SA plans to convert its geographic advantage into a strategic opportunity by positioning itself as the gateway to Antarctica. Pictured is Minister Barbara Creecy and Norwegian ambassador, Astrid Helle. Picture: Mwangi Githahu/Cape Argus
Cape Town - South Africa plans to convert its geographic advantage into a strategic opportunity by positioning itself as the gateway to Antarctica.

This was the message from Environment, Forestry and Fisheries Minister Barbara Creecy at the launch of the 2019/2020 Antarctica season at the Cape Town International Convention Centre.

“We are fully committed to the Antarctic Treaty and see the peaceful international science-based collaboration that underpins it as a model for how the world must respond to the climate crises. We need to plan, provide and maintain infrastructure for operations in Antarctica and the Southern Ocean to ensure that it remains safe and fit for purpose,” Creecy said.

Creecy said, “Along with our proximity to Antarctica, South Africa’s collaboration with our international partners in the sphere of research and collaboration holds numerous advantages and we must optimise support for a science and logistics gateway services for all countries active in Antarctica.”

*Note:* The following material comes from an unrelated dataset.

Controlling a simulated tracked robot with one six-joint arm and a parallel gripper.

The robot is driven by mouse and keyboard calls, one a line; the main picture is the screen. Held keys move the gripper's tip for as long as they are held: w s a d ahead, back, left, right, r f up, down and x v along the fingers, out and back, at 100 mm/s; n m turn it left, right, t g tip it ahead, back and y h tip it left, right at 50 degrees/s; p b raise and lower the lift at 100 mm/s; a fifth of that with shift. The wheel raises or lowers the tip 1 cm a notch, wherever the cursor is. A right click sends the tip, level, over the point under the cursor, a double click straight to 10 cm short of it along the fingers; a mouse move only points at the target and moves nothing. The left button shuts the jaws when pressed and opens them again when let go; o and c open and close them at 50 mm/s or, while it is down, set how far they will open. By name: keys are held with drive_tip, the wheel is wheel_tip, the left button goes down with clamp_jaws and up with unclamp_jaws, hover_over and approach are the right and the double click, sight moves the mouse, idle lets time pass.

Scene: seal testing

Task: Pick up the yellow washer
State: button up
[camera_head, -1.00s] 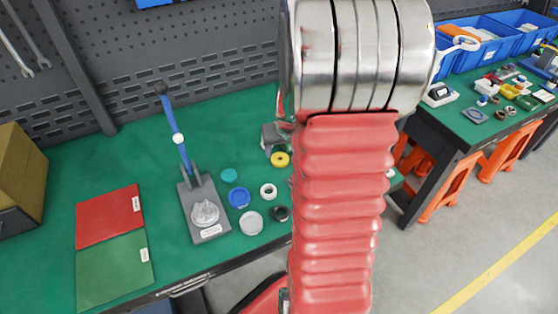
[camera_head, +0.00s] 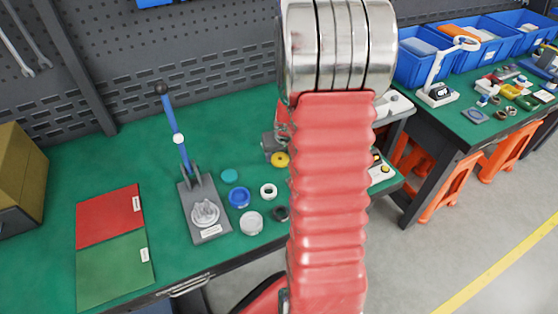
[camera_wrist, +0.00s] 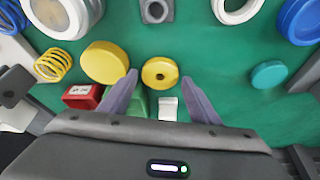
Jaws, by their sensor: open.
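The yellow washer (camera_wrist: 160,73) lies flat on the green bench top, a round disc with a small dark hole. My gripper (camera_wrist: 158,78) is open and empty. In the wrist view its two grey fingertips appear on either side of the washer's lower edge. I cannot tell how high they are above the bench. In the head view my arm hides most of the gripper.
A larger plain yellow disc (camera_wrist: 104,62) is close by the left finger, with a yellow spring (camera_wrist: 53,66) beyond. Red (camera_wrist: 82,96), green and white (camera_wrist: 168,108) pieces lie near the fingers. A teal disc (camera_wrist: 269,74) lies right, with bare bench between.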

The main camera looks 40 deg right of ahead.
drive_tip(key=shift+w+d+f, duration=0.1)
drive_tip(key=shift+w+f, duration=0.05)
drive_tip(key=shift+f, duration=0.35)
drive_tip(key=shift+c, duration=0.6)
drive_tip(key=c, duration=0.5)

Speaking at the launch, Norwegian ambassador Astrid Helle said, “It is very important that countries that have common interests work together in a peaceful manner in order to promote these interests . In the case of our two countries it is also very important that we both protect the area because it is very vulnerable to environmental degradation and climate change.”

Helle said: “But also we must consider among ourselves how to make sustainable use of the resources in Antarctica. This is also important for countries like SA as it creates jobs and stimulates economic growth.”

Meanwhile, the delayed establishment of an Antarctic Centre at the Port of Cape Town, which is one of the department’s deliverables as part of its “Antarctic strategy”, will be the focus of discussions next month between the department and the Transnet National Ports Authority (TNPA). The TNPA’s Cape Town port manager Mpumi Dweba-Kwetana said the department was its strategic partner in the project and that the purpose of the centre would be to “bring the Antarctica continent closer to the citizens of SA and promote economic opportunities”.

Said Creecy: “It is very important that we have an appropriately equipped centre that can allow scientists to undertake that preliminary work before they return to their institutions of origin.”

The establishment of the centre was discussed last year at the first launch of the Antarctic Season. At the time the department’s director-general, Nosipho Ngcaba, said, “The centre will accommodate the Antarctic Logistics Network, which will be a virtual network of members that provide advice, assistance and referrals as businesses that understand polar conditions.”